If Slack notifications are missing, configure the escalation channel in /admin/settings.

Certification completion recovery

The certification recovery job runs every 6 hours. It looks for passed attempts that did not finish module or credential reconciliation. Automatic behavior:
  • Reconcile the passed attempt to learner_progress.
  • Re-run credential eligibility and awarding.
  • File a deduplicated escalation if automatic repair cannot award the credential.
Manual repair:
  1. Open /admin/certification.
  2. In “Attempts needing attention”, click “Reconcile credentials” for passed attempts.
  3. If the attempt still has warnings, open the learner detail panel.
  4. Use “Admin completion repair” only when there is a teaching checkpoint for the learner, module, and Addie thread.
  5. Run “Issue missing badges” when the local credential exists but Certifier badge fields are missing.
  6. Record the escalation ID or reason in the note field.
Do not create a duplicate manual credential unless the learner record already proves the module completion. Repair the learner record first, then issue or backfill the credential.

Domain verification recovery

Use admin domain verification recovery when a member has published the WorkOS DNS TXT record but the self-service verify path is blocked, rate-limited, or the webhook did not update local state. This is an internal support workflow. Use authenticated admin domain tooling or the private ops runbook; public docs should not expose admin endpoint paths, bearer-token examples, or WorkOS challenge-token handling. Outcomes:
  • success: true: WorkOS confirmed DNS and local organization_domains was reconciled.
  • still_pending: WorkOS still cannot see the TXT record. Ask the member to confirm the record name and token.
  • no_challenge: issue a new domain challenge from the member domain settings or admin domain tooling.
DNS propagation normally takes minutes, but stale provider caches can last longer. Do not keep retrying every few seconds; fix the DNS record and retry after propagation.

Registry and heartbeat recovery

Use these triggers after a member fixes adagents.json, brand.json, authorization, or endpoint health. Publisher and brand crawl requests require an authenticated member or admin request and a JSON domain body:
curl -X POST "https://agenticadvertising.org/api/registry/crawl-request" \
  -H "Content-Type: application/json" \
  -b "$SESSION_COOKIE" \
  --data '{"domain":"example.publisher"}'
Expected accepted response:
{ "message": "Crawl request accepted", "domain": "example.publisher" }
For brand manifests, use the same body shape:
curl -X POST "https://agenticadvertising.org/api/registry/brand-crawl-request" \
  -H "Content-Type: application/json" \
  -b "$SESSION_COOKIE" \
  --data '{"domain":"example.brand"}'
Expected accepted response:
{ "message": "Brand crawl request accepted", "domain": "example.brand" }
Agent refresh and heartbeat requeue use an encoded agent URL. The caller must own the agent or be an AAO admin.
AGENT_URL="https://seller.example/adcp"
ENCODED_URL="$(node -e 'process.stdout.write(encodeURIComponent(process.argv[1]))' "$AGENT_URL")"

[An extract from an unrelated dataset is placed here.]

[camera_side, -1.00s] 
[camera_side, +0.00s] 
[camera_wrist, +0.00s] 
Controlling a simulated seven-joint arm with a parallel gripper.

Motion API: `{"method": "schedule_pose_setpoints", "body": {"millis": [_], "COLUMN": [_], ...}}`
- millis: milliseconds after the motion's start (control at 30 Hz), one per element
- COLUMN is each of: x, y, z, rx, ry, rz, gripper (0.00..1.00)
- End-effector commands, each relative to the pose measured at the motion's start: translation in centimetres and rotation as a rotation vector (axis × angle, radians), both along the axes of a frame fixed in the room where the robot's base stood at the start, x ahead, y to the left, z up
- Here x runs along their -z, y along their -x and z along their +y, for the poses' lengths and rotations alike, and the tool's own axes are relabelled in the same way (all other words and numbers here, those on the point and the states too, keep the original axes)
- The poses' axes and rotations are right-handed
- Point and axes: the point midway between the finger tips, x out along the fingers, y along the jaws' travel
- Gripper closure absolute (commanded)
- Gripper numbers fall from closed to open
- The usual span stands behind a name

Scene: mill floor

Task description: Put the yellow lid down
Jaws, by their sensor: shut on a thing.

curl -X POST "https://agenticadvertising.org/api/registry/agents/$ENCODED_URL/refresh" \
  -b "$SESSION_COOKIE"
Refresh returns the latest probe result or a 409, 429, or 502 error if monitoring is paused, rate-limited, or the probe fails. Queue heartbeat without synchronous probing when the agent should be checked by the normal monitor:
curl -X POST "https://agenticadvertising.org/api/registry/agents/$ENCODED_URL/monitoring/requeue" \
  -b "$SESSION_COOKIE"
Expected response:
{ "requeued": true }
Use refresh for a specific agent after endpoint or capability fixes. Use crawl request for publisher authorization changes.